WHEN RAINA J. LEE was looking to buy her first house in Los Angeles earlier this decade, her requirements were well defined: Must be east of Silver Lake, the city’s kombucha capital (east of Silver Lake seemed more laid-back). Must be small, because Lee’s material needs were modest. And must not be remodeled, because, as the sort of person who spent years making her own zines before she began working as a copywriter, Lee wanted to design her own space.

“Must have treehouse” was not on Lee’s list. Yet there it was, behind a postwar ranch-style home on the border of the neighborhoods Glassell Park and Mount Washington: a one-room, 68-square-foot shelter shaded by a Brazilian pepper tree, clad in fir planks and plywood and perched on stilts halfway up the property’s steep backyard slope, accessible only by traversing a rickety, bungee-cord-lined bridge.
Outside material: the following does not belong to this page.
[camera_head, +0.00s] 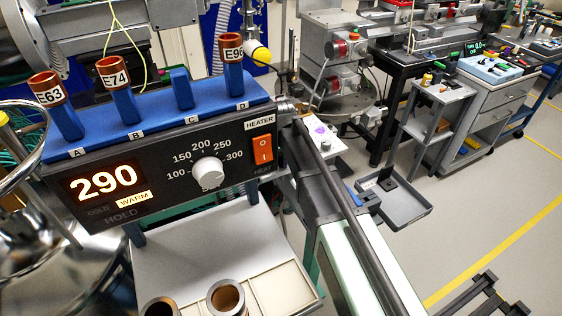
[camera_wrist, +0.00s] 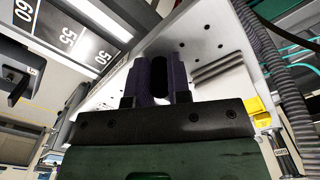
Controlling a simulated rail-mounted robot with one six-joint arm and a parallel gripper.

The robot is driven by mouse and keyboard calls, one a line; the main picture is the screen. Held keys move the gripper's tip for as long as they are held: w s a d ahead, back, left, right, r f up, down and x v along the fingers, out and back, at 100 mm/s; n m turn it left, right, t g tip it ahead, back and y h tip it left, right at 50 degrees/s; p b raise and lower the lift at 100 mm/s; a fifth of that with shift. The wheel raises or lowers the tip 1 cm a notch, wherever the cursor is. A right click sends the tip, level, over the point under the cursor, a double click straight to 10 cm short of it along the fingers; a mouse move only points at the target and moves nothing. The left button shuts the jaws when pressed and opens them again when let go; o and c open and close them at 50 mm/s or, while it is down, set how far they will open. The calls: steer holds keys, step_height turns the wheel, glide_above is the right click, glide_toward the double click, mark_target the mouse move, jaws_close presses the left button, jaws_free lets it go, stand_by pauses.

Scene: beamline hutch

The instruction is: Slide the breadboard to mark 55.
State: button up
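In the wrist view, a dark scale strip (camera_wrist: 92,36) bears white marks 60, 55 and 50 and runs along a pale surface. A pale plate (camera_wrist: 200,40) with small dark holes and grey slots lies beyond my gripper; it may be the breadboard, but I cannot tell its full outline. My gripper (camera_wrist: 160,75) has its two dark purple fingers close on both sides of a black upright knob (camera_wrist: 159,72), with no clear gap showing. The knob's base is hidden. No pointer against the scale can be made out.
In the head view, a heater box (camera_head: 160,160) reads 290, with a blue rack (camera_head: 155,117) of labelled samples on top. A grey tray (camera_head: 395,205) and cabinets stand right; open floor lies beyond. A corrugated hose (camera_wrist: 268,60) runs right of my gripper.

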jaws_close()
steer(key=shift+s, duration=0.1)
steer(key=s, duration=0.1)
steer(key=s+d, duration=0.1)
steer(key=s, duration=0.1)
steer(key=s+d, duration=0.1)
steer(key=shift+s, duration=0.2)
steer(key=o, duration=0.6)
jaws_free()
The owner of the main house had built the structure for his kids several years prior; when Lee first visited, the current tenants, a clique of recent college graduates, seemed to have been using it as a hookup spot. Nevertheless, Lee was enchanted: She bought the property — treehouse and all — in 2013.

IT’S IMPOSSIBLE TO scroll through Instagram today without encountering all sorts of bespoke arboreal dwellings: There’s Terunobu Fujimori’s 2006 mud-and-wood Tearoom Tetsu, on the grounds of the Kiyoharu Art Colony in Hokuto, Japan; or the Stockholm architecture firm Tham & Videgard’s 2010 glass Mirrorcube, decorated with Alvar Aalto furniture and camouflaged amid the ancient pines of northern Sweden. They welcome travelers — as well as theories about their enduring appeal: Do treehouses speak to our primordial desire to climb? Or do they perhaps represent a respite from our increasingly digital existence, an occasion to savor our overheating planet before it’s too late?

Lee’s new treehouse, however, was less ambitious — it was, she said, “just a place to come and read.” But while earning her M.F.A. in film and media studies at the New School in 2015, Lee wandered into a Brooklyn ceramic studio and was instantly entranced. Soon after, she settled on her own distinctive style: wheel-thrown and slab-built vessels, alternately bulbous and blocky, often enlivened with cratered volcanic glazes in shades of green, blue, yellow and lavender. Such items, of course, take up space, and Lee’s 978-square-foot main house didn’t have much to spare. So in early 2018, her partner, Mark Watanabe, an architect, lined one wall of the treehouse with plywood shelves supported by salvaged pine branches and installed a tea table of his own design in the center of the space. Suddenly, Lee had a showroom, and though her ceramics are now sold at boutiques including Seattle’s Totokaelo, New York’s Michele Varian and Los Angeles’s Poketo, she’s lately been hosting impromptu sales in her treehouse.

Behind Lee’s hide-out, at the base of Mount Washington, the city seems to give way to wilderness. On the surrounding slopes, houses are scarcer than coyotes. Dirt roads meander through the long California grass. Against this landscape, the treehouse is a threshold between earth and sky, woman and nature — an outpost at the edge of civilization. “I do raku firing over there,” she says, glancing down through the dense foliage toward the kiln on the back patio from which she removes ceramics at 1,900 degrees Fahrenheit before depositing them in a trash can stuffed with newspaper and covering the receptacle as its contents burst into flame — the process by which her wares achieve their iridescent rainbow finishes. “And it’s fine: Nobody really cares. This is still a wild place.”